3. Verify Source Integrity Before Build
Action: Add pre-build verification that:
- Checks commit signatures (require GPG-signed commits).
- Validates that the commit is on an approved branch.
- Confirms the commit has passed required reviews.
- Scans the commit diff for suspicious patterns.
Verification: Your build should fail if you push an unsigned commit or bypass branch protection.
4. Scope OIDC Tokens to Specific Artifacts
Action: Configure your OIDC token claims to include:
- Expected package name.
- Expected version number.
- Specific workflow file path and commit SHA.
Then configure your package registry to validate these claims before accepting uploads. npm supports custom subject claims in OIDC tokens—use them.
Verification: An OIDC token from your workflow should be rejected if used to publish a different package than the one specified in the token claims.
5. Monitor for Attestation Anomalies
Action: Build a monitoring system that tracks:
- Number of packages published per day from each repository.
- Sigstore certificate subject identities.
- SLSA attestation issuer claims.
- Time between commit and publish.
Alert when these metrics deviate from your baseline.
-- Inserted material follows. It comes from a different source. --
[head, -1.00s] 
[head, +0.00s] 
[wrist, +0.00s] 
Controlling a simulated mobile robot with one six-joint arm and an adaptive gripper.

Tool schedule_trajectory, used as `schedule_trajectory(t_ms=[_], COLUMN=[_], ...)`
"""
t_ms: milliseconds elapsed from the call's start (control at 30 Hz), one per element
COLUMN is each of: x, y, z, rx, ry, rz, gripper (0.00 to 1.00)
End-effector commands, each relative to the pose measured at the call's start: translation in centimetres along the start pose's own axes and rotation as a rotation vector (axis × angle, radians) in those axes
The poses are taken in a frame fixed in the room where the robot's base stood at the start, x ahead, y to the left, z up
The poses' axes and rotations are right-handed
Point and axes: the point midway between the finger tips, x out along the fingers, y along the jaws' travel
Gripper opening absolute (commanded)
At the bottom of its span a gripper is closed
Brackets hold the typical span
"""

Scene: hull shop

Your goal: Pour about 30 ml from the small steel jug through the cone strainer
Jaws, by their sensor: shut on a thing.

The @tanstack attack published 84 packages in rapid succession—that's detectable.
Verification: Publish a test package outside normal hours or in unusual volume. Your monitoring should alert.
Conclusion
SLSA attestations tell you what happened. They don't prevent what shouldn't happen. Treat SLSA as an audit trail, not an access control mechanism. You still need policy enforcement at the boundaries: before the build starts, during artifact publication, and when packages are consumed.
The attack succeeded because the security controls stopped at cryptographic verification. The signatures were valid. The attestations were correct. The build platform was compromised. All three things can be true simultaneously.
Your defense needs to assume that any single layer—including SLSA attestations—can be bypassed or subverted. Build defense in depth: source verification, build isolation, policy enforcement, runtime monitoring. Each layer should catch what the others miss.